I am now seeing to Dr. for my problems and both say they want treat me until I stop drinking. Gee I wonder why.
Many of the conditions I now suffer from are Alcohol related so I will need to stop to see if there are other conditions i suffer from that they can treat.
I'm just starting the process of wanting to stop and get well.
I am putting off the AA thing until after the holidays so I can drink and enjoy all the holiday spirits.
I do think the Dr. should just treat me for being crazy to start with.
Thanks for you story.
I'm afraid to call anyone late at night for fear of waking them up which seems to me to be rude behavior. Late at night is when I want to drink. How do I reconcile that?
I don't know if you work during the day and have trouble sleeping at night or if you work nights and sleep days or whatever.
when I first got sober, I was afraid of insomnia. I used to drink until I passed out.
If you need to talk to someone, get some numbers of people who say they will take your calls during odd hours of the night. The book alcoholics anonymous was a great help to me. I could read the stories in the back like a speaker meeting. Also sweets are a great help. when you get cravings in the night some chocolate or ice cream seems to do the trick provided you don't have other health issues. finally, you can find an online meeting somewhere around the world where people are awake when you are. the grapvine in print or online also is a great help.
After all that, If you practice the 12 steps of AA as a way of life, it will expell your compulsion to drink and make you happily and usefully whole(forward the the twelve steps and twelve traditions).
God bless you and good luck
I am hoping that today, another DAY 1, will be my last DAY 1. I've quit so many time I can't even count. It's fairly easy for me to quit, but I have difficulty staying stopped. Am I an alcoholic? I think so. I've been a nightly wine drinker for years and years. Never over a bottle...so it's not like I can't stop once I start. No one has ever confronted me on my drinking, I've never gotten a dui, never gotten in trouble, etc. But it definitely has a pull on me and I decided it was time to take action. I went to my first all women's AA meeting today and I was SOOOOOO nervous. Even my hands were sweaty. But I walked up to the front at the end to get my white ship and got a hug. Another woman came over and we exchanged phone numbers and I left feeling like I was doing the right thing. Wish me luck!
I have tried AA 3 times over the years and I do know one thing- it makes you accountable for your actions and gives you as much support as you need. I just started again, going to 2 meetings so far and I felt very at home there. I am the same as you, I can also stop when I want to but not always. Sometimes the urge for more is too great.
Whatever you do, stick with AA. Don't give up. I am talking to myself as much as I am you. There are all kinds of alcoholics. Some of us manage to maintain and hide our drinking so it does not become a subject outside our four lonely walls. All I know is that I am pretty sure now that my drinking habits have ruined at least 2 relationships with men and given me nothing but a bad sense of self. I think when it is time to stop, most people know it. Don't give up!
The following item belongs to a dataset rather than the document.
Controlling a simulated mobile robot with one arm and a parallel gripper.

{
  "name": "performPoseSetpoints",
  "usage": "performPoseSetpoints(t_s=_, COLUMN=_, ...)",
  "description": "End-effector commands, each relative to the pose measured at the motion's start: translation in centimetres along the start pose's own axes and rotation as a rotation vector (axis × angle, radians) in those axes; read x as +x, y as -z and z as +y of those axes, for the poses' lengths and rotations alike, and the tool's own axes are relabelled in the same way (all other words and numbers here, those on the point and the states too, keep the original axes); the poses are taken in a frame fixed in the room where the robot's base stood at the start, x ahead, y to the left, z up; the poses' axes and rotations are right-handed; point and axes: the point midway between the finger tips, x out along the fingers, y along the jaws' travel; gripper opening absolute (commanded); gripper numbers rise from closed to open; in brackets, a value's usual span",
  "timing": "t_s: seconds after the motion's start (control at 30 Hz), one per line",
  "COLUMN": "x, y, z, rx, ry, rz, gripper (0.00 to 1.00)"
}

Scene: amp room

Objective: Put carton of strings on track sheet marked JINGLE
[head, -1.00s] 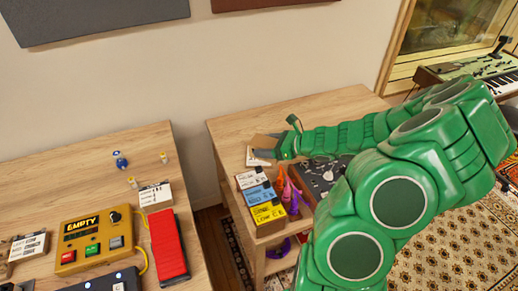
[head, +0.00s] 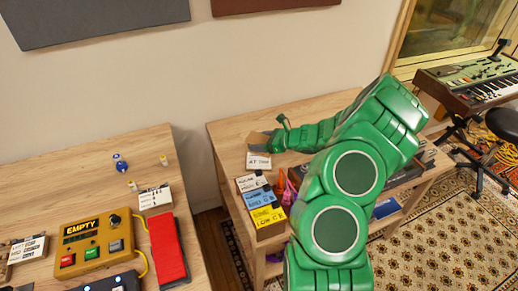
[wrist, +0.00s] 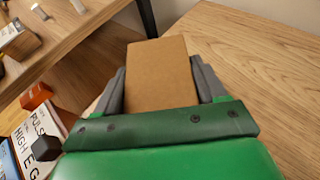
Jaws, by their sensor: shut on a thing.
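A plain brown carton (head: 258,140) is held in my gripper (head: 268,142) over the far part of the right table. In the wrist view the carton (wrist: 158,75) lies between the two grey fingers of my gripper (wrist: 160,85).
A row of labelled boxes (head: 263,205) stands at the right table's near left edge. The left table (head: 60,183) carries a yellow EMPTY device (head: 90,243), a red block (head: 168,252) and small blue and yellow items. A gap separates the tables.

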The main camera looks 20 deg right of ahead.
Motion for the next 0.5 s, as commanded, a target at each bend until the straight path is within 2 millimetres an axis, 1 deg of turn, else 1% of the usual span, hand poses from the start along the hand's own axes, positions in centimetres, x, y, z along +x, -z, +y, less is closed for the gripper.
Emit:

My drink of choice was anything "clear" so it was easy to disguise. Oh, it's diet sprite! And it was every night and then months or weeks or even a year would go by and I'd be fine. But then...tah dah! When I began, I had no way to stop and it was only a bad crash - an embarrassing situation to me and my spouse-that I decided it's time to give it. I can't control it. It's got me. So good luck, fellow, on our journey!
I am new to AA. I know that I have a drinking problem. I enjoy having a drink after work. I feel like I "need" it. I crave it. I don't drink until I get sick though. I have only gotten sick three times in my life due to drinking. But I do drink... Pretty much every day. Sometimes I have a glass of wine. Sometimes I have a bottle. The next day, I go to work without a problem. I have never missed a day or have been late because of drinking. So, am I an alcoholic, or not? This is hard.